Design that endures is millenium challenge

The great thing about awards like the CSD Medal is that they remind us design has a history. It’s easy to think of the design business as a contemporary invention, fuelled by marketingspeak about branding and the like. But the lifetime achievements of Robin and Lucienne Day, honoured this week (see News, page 3), show that British design had consumers’ interests at heart and a potent international dimension long before the Tory regime of the Eighties identified it as a valuable export as the UK shifted from manufacturing towards a service economy.

The Days have both been fêted in the US. Robin won a Museum of Modern Art competition in 1948, for low-cost furniture designed with Clive Latimer. Textile designer

Lucienne became the first “foreigner” to win the coveted American Institute of Decorators prize, in 1952. Both are renowned for innovation.
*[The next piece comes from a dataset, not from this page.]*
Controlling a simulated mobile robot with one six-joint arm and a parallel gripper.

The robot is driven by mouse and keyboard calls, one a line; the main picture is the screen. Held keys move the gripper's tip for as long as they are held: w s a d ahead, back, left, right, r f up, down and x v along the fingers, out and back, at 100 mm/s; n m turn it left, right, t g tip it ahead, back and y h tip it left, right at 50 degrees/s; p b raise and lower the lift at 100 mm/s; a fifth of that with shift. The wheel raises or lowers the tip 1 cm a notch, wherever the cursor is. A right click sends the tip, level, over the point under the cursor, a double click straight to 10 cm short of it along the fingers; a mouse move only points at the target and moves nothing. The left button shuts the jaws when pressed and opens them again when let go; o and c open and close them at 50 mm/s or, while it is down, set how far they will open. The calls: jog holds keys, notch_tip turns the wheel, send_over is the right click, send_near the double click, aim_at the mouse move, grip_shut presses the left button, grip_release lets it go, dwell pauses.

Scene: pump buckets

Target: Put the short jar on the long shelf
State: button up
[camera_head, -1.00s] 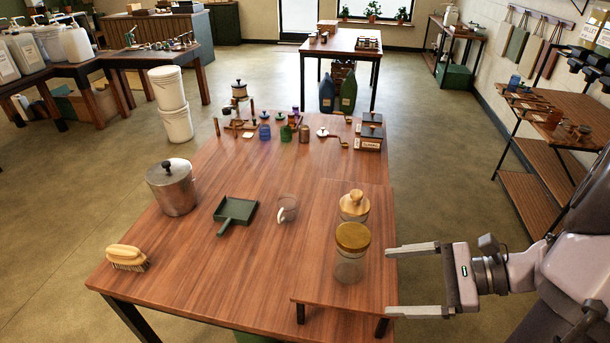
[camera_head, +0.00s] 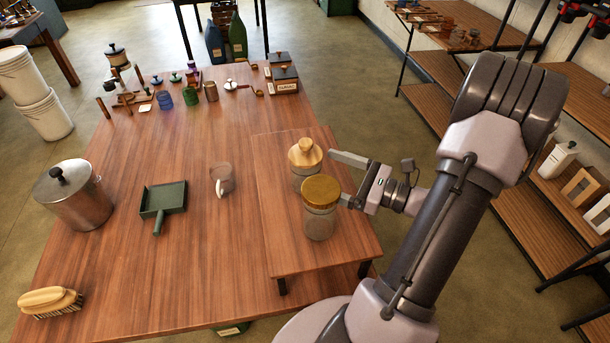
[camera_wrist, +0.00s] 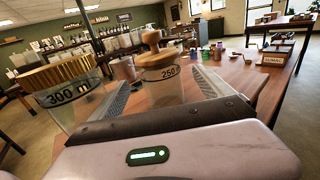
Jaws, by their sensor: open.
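Two glass jars stand close together on a low wooden riser (camera_head: 341,238) at the table's right edge. The rear jar (camera_head: 303,160) has a pale wooden knobbed lid; the wrist view shows it marked 250 (camera_wrist: 168,75). The nearer jar (camera_head: 320,215) has a flat golden lid and is marked 300 (camera_wrist: 66,92). I cannot surely tell which is the short jar. My gripper (camera_head: 338,178) is open and empty, coming from the right. The 250 jar shows between its fingers, the 300 jar outside the left finger. Contact is unclear. No shelf is clearly identifiable as the long shelf.
A wooden rack (camera_head: 515,185) with several boards stands right, holding a white canister (camera_head: 557,160). On the table are a glass mug (camera_head: 222,180), green dustpan (camera_head: 163,200), steel pot (camera_head: 75,195), brush (camera_head: 50,301), and small items behind. The table's middle front is clear.

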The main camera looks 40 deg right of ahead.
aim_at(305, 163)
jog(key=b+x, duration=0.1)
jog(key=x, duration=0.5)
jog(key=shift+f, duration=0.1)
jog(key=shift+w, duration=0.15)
Robin tested the limits of the materials of post-war minimalism, using, for example, injection-moulded plastics, which were then quite new, to create affordable, functional pieces like the simple Poly stacking chair for Hille in 1963. Lucienne drew on contemporary art to create fabrics such as the Calyx design for the 1951 Festival of Britain. For both, design is about simple elegance, low cost and the mass market.
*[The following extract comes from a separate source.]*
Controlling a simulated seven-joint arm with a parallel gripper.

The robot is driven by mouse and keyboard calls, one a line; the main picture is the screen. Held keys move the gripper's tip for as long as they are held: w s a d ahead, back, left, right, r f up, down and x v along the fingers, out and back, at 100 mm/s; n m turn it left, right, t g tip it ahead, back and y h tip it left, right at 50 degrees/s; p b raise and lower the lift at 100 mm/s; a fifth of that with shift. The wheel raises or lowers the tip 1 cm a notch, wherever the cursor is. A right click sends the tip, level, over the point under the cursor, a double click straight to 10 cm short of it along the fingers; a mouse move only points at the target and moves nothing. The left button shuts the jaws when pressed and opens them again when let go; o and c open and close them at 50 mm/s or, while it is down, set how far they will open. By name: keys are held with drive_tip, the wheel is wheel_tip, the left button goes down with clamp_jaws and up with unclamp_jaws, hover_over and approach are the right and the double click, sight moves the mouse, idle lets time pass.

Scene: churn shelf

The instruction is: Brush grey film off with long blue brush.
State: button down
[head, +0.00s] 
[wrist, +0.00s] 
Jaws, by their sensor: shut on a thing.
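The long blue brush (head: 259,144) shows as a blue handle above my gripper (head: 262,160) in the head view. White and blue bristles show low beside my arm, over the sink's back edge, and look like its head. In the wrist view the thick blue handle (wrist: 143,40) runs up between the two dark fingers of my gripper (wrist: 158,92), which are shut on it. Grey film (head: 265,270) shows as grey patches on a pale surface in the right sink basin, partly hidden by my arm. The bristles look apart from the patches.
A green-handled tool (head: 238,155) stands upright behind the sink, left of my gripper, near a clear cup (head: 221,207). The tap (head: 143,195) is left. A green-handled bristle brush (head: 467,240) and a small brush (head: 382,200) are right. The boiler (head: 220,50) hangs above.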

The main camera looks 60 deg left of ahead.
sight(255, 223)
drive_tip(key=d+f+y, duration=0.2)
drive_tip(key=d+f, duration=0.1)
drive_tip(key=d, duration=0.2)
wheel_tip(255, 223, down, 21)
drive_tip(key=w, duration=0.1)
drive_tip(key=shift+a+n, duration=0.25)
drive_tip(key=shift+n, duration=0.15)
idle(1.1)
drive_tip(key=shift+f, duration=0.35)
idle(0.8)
These are exactly the things that should concern UK designers now, particularly with the patronage of mass retailers such as Selfridges and Habitat, now through its UK design head Tom Dixon, aiming to create good contemporary lines. It is one thing to produce a beautiful limited edition, crafted from the finest materials, but a bolder challenge is to create something with enduring quality that appeals to all. Apart from the social benefits, it makes good business sense – the driving force of design in the Nineties.

The Days’ nomination for the CSD Medal is doubly timely. With 18 months to go before the millennium countdown begins in earnest, things have gone rather quiet on the saga of the Dome. But with this kind of lead time, architect Hugh Casson was beginning his battle to get the Festival of Britain off the ground.

He showed it can be done – and events architect Mark Fisher says it takes much less time to get a rock extravaganza rolling. But is anyone really asking what impressions the Greenwich celebrations will leave, and what designs will be their legacy? The Millennium Products will be trotted out, with a view to boosting exports, and there will doubtless be a range of tacky merchandising. But where are the everyday items like furniture and fabrics specially commissioned to touch all our lives?